Whether the exported product from the class-6 bonded
warehouse may be imported directly to the FTZ for reprocessing.
LAW AND ANALYSIS:
There are two groups of products. The infant food product
that was exported and the infant food product that was made in a
class 6 bonded warehouse.
The proposal is to bring both groups into a subzone for
heat-treatment to eliminate salmonella contamination. It is
clear that the product sent abroad was exported. There was an
intent to join that product to the commerce of a foreign country
and it had actually reached the countries involved. The
rejection of importation by those countries would not nullify the
fact of exportation. In the case of U.S. v. National Sugar
Refining Co., 39 CCPA 96 (1951), the court held that sugar which
was returned to the U.S. after a shipwreck had been exported
based on the company's intent to join that sugar to a foreign
country when coupled with the physical movement out of the U.S.
The same principles are applicable here. It is equally clear
that the subsequent return to the U.S. would be an importation.
See 19 CFR 141.2. As such, that exported product is eligible for
admission into the subzone.
The second group has not been exported and is in a Customs
bonded warehouse. Generally, goods in a Customs bonded warehouse
are not eligible for admission into a foreign trade zone except
under the fourth proviso to 19 U.S.C. 81c(a). That statute has
been implemented by 19 CFR 146.44(d). It provides that goods
which had been entered for warehousing so as to avoid entry into
U.S. commerce may be removed from such a warehouse for admission
only in zone-restricted status. Admission in zone-restricted
status is limited to storage, destruction, or exportation.
Admission of the infant food product for heat-treatment would not
be eligible if the product was in zone-restricted status.
However, there is an exception to that general rule. Goods can
be put into a zone temporarily for manipulation under 19 U.S.C.

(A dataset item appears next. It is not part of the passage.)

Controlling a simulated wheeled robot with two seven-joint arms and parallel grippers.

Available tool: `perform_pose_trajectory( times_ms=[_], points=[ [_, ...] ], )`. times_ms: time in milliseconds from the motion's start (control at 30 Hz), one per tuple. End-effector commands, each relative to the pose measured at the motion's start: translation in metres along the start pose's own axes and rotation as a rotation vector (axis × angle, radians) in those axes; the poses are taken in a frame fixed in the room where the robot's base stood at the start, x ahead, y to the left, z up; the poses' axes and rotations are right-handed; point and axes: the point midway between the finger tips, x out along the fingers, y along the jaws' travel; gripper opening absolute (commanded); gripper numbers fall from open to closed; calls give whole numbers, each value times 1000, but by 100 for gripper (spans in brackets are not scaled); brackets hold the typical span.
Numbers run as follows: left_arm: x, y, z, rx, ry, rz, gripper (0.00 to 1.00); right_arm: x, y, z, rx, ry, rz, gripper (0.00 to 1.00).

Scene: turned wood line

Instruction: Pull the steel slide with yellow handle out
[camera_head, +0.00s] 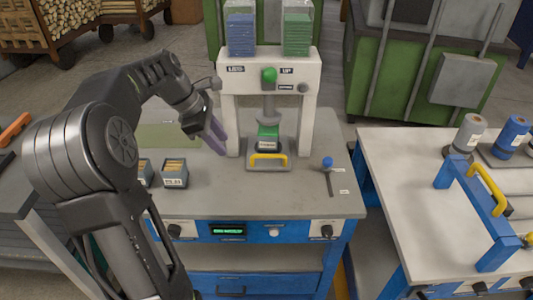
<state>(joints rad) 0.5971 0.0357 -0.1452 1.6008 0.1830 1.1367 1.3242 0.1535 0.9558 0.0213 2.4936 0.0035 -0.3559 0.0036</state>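The steel slide (254,167) lies at the base of a white press frame (229,110) on the grey bench. Its yellow handle (268,157) faces the front edge of the bench. A green and white piece (268,135) stands under the press head, just behind the handle. My left gripper (219,142), with purple fingers, hangs beside the left post of the press, left of the handle and apart from it. Its fingers overlap from this angle, so I cannot tell whether they are open. My right gripper is not in view.
Two small boxes (174,180) stand on the left of the bench. A blue-knobbed lever (328,163) stands right of the slide. The right-hand table (410,170) holds a blue frame with another yellow handle (487,188). The bench in front of the slide is clear.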

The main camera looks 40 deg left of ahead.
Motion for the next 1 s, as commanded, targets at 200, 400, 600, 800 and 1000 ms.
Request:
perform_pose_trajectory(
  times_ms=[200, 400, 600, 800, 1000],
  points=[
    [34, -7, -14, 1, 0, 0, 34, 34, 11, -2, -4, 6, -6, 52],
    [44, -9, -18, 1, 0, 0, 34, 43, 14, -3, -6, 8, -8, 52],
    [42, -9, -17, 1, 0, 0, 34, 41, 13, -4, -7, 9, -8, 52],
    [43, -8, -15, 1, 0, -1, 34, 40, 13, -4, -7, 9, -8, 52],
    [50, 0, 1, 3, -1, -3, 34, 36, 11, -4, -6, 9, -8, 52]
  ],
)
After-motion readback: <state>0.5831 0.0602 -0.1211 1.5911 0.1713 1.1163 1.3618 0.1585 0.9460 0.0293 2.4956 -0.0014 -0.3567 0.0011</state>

1562. That statute permits a product to be cleaned, sorted,
repacked, or otherwise changed in condition, but not
manufactured. The question is whether the heat treatment of the
infant food product falls within those exemplars. The statutory
language was interpreted in the case of Tropicana Food Products,
Inc. v. United States, 789 F. Supp. 1154 (CIT 1992). In that
case, the court held that blending of orange juice concentrates
to achieve desired Brix to acid ratios changed the fundamental
character of the imported unblended concentrate. In concluding
that the blending operation was not a permitted manipulation, the
court analyzed the exemplars in the statute. Clearly, "blending"

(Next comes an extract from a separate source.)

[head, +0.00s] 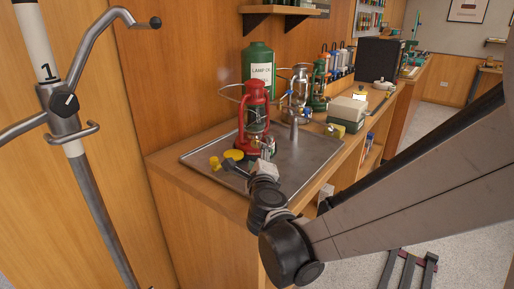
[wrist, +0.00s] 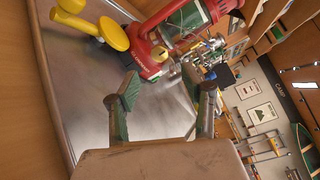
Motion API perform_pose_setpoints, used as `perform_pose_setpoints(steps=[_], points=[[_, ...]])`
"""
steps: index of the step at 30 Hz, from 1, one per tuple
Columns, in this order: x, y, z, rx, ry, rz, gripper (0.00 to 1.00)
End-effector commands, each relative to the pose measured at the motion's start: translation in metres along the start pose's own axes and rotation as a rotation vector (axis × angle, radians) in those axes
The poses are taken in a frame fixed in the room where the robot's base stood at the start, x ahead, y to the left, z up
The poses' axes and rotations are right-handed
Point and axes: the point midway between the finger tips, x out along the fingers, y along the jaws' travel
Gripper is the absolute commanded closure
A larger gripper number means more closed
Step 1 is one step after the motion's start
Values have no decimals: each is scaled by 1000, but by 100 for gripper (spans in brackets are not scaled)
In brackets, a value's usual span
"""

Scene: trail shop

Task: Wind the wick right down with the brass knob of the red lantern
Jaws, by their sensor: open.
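The red lantern (head: 256,112) stands upright on the metal tray on the counter. In the wrist view its red base and tank (wrist: 146,56) lie just beyond my fingertips, and the picture is tilted. A small yellowish part (wrist: 160,53) shows on the red base; it may be the brass knob, but it is too small to be sure. My gripper (wrist: 165,88) is open and empty, its two fingers apart, with the lantern base beyond them. In the head view my gripper (head: 250,154) is in front of the lantern and hides part of its base.
The metal tray (head: 300,165) also holds yellow pieces (head: 232,156) left of the lantern and a grey cone (head: 294,135) to its right. A green bottle (head: 259,65) and other lanterns stand behind. A green-and-cream box (head: 347,111) is at right. A pole stands left.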

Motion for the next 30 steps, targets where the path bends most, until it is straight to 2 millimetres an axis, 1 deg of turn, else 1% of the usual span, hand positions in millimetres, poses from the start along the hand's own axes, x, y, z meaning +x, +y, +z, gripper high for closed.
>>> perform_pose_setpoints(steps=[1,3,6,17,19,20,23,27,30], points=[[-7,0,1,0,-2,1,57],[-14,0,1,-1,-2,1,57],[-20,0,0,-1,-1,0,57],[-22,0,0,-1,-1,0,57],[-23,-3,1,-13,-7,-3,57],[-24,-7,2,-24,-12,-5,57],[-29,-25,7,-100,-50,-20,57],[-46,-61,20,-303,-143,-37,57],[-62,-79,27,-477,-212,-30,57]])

was not one of the listed terms. The court also held that
"blending" was not analogous to "cleaning, sorting, or repacking"
so that the phrase "or otherwise changed in condition" did not
apply.
In this case, the 22-second heat treatment does not change
the structure or purpose of the infant food product. In the case
of M.H. Garvey Co. v. United States, 15 Cust. Ct. 130 (1945), the
court defined cleaning to be the process of mechanically or
otherwise eliminating dirt or other foreign substances from
imported merchandise. That court, at pages 138-140, noted with
approval various cases involving bleaching, combing, and washing
with water and acids that are considered to be cleaning. The
proposed heat treatment to eliminate the salmonella contamination
is analogous. Therefore, the infant food product at the Customs
bonded manufacturing warehouse is eligible to be temporarily
deposited in the subzone in accordance with 19 CFR 146.33.
HOLDING:
The heat treatment process to remove salmonella
contamination is a manipulation as cleaning.
The infant food product that was exported may be admitted
into a foreign trade zone as imported merchandise.
The infant food product in a bonded warehouse may be
temporarily deposited in a foreign trade zone pursuant to 19 CFR
146.33 to be cleaned as permitted by 19 U.S.C. 1562.
This decision should be mailed by your office to the
internal advice requester no later than 60 days from the date of
this letter. On that date the Office of Regulations and Rulings
will take steps to make the decision available to Customs
personnel via the Customs Rulings Module in ACS and to the public
via the Diskette Subscription Service, Lexis, Freedom of
Information Act, and other public access channels.